I think the overall ethos of the Coop bodes well for the new venture. The only reason I don’t buy from the Coop now is because there are no branches available near me,

I like the idea the Coop has no shareholders – and works for it’s members. I wait in anticipation and look forward to joining if possible

Member
Good Energy says:
11 May 2011

Good Energy welcomes the growth of competition in the electricity market because we think it is beneficial to consumers. Like the Co-op we also believe in having one simple primary tariff that is easier for customers to understand. We are effectively owned by our customers because 90% of our shareholders are also our customers, and they are able to share in our profits through receiving dividend payments. The biggest difference is in fuel mix – we’re pleased that the Co-op is aspiring to be greener, but Good Energy has always been 100% renewable. No carbon, no nuclear, no compromise.

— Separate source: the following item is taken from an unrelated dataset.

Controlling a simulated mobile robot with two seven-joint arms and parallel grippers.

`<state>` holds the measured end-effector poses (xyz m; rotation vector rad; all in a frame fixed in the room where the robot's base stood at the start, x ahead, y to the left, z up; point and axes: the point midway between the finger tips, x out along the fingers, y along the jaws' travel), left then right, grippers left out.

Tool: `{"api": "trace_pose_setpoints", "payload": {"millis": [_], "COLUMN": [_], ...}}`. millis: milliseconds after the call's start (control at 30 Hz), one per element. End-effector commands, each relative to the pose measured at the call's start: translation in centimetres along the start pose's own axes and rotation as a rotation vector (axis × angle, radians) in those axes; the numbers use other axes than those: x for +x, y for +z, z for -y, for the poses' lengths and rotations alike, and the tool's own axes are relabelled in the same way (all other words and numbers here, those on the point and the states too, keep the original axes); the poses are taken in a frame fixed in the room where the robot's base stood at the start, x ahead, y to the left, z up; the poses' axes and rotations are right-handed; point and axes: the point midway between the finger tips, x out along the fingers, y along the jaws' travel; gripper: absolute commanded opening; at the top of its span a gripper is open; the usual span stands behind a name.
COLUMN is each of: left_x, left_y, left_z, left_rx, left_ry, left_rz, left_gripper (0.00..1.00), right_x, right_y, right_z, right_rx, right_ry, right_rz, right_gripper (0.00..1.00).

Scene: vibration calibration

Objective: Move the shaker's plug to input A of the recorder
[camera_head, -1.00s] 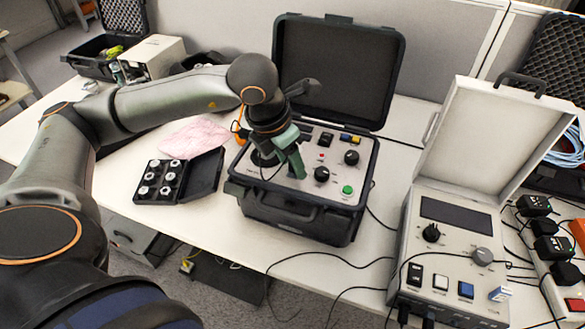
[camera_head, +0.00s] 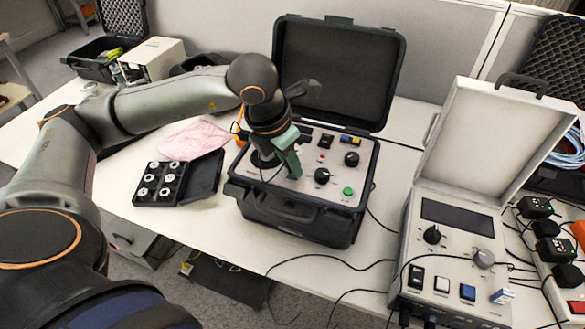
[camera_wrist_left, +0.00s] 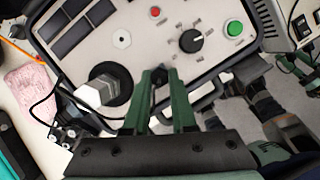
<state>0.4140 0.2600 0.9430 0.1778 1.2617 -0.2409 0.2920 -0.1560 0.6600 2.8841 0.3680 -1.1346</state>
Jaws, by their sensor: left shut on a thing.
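My left gripper (camera_head: 291,166) is over the control panel of the open black case (camera_head: 295,222), with its fingers pointing down. In the wrist view its green fingers (camera_wrist_left: 160,78) are shut on a small dark piece, which looks like the shaker's plug (camera_wrist_left: 161,74); the fingers hide most of it. The shaker, a black round body with a pale hexagonal top (camera_wrist_left: 96,92), stands in the panel to the left of the fingers. The recorder (camera_head: 460,245) is the open light-grey case at the right, with a dark screen and knobs. Its input A cannot be made out.
A black box of round metal pieces (camera_head: 160,182) lies left of the black case, near a pink cloth (camera_head: 195,138). Dark cables hang over the table's front edge. A power strip with black adapters (camera_head: 552,248) is right of the recorder. Raised lids stand behind both cases.

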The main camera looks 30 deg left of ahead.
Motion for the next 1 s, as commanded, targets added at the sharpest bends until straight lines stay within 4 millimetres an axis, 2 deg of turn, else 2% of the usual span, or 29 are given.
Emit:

Profile photo of Jenny Driscoll
Member

Hello Good Energy. The one simple tariff is interesting. Yesterday the big six were in the House of Commons telling MPs that there has to be lots of tariffs so that people have choice and can get cheaper deals? Keen to hear your views on this.

Member
pickle says:
11 May 2011

Sounds interesting – I look forward to receiving further details….

Profile photo of rarrar
Member

The large number of tariffs ( all with very similar names to make comparison even more difficult) offered by the main Energy Companies is down to short term marketing initiatives – just like the large number of savings accounts offered by banks & BS.
Many of these are no longer available to new customers and existing customers often cannot transfer to current better tariffs .
So much for real choice.
The main point in favour of the Coop is that it is a cooperative and therefore not trying to make money for its shareholders – it would be better if Coop Energy aimed to be profit neutral for it Energy customers .
What would shake up the market is a tariff linked to Wholesale energy prices – a tracker system similar to that offered for mortgages.

Profile photo of John Ward
Member

I think this is very good news indeed. The Coop has come on by leaps and bounds lately and I really like their fair, honest and sensible approach to things. I like the idea of a simple basic tariff for all consumption. Something that has concerned me for some time with stepped or tapered tariffs is that they depend heavily on accurate actual meter readings at the quarterly billing date to avoid paying an excess on the higher rate – the consumption figures go back to base level each quarter; has Which? ever looked at this?
Personally I would trust the Coop to stand by its promise and honour its commitments – after all its reputation depends on it more than the other companies who do not pretend to be ethical [well, they do but we can see straight through it because they’ve let us down in the past!]. There was a notice in our local Coop foodstore today apologising for a printing error in their weekly discount promotioal flyer that misquoted the weight of a product, even so it was still a jolly good deal – when did any of the other supermarkets apologise prominently for a misleading description? I shall start making enquiries immediately about Coop Energy.

Member
Antrich says:
17 May 2011

Far too many MPs’ have interests in the Energy Companies and we don’t, therefore, benefit from any of the current Energy Providors. I, personally, think that Co-op could provide a better service and a cheaper service, and quite probably a more efficient service. The current Energy Providors do not deserve our custom.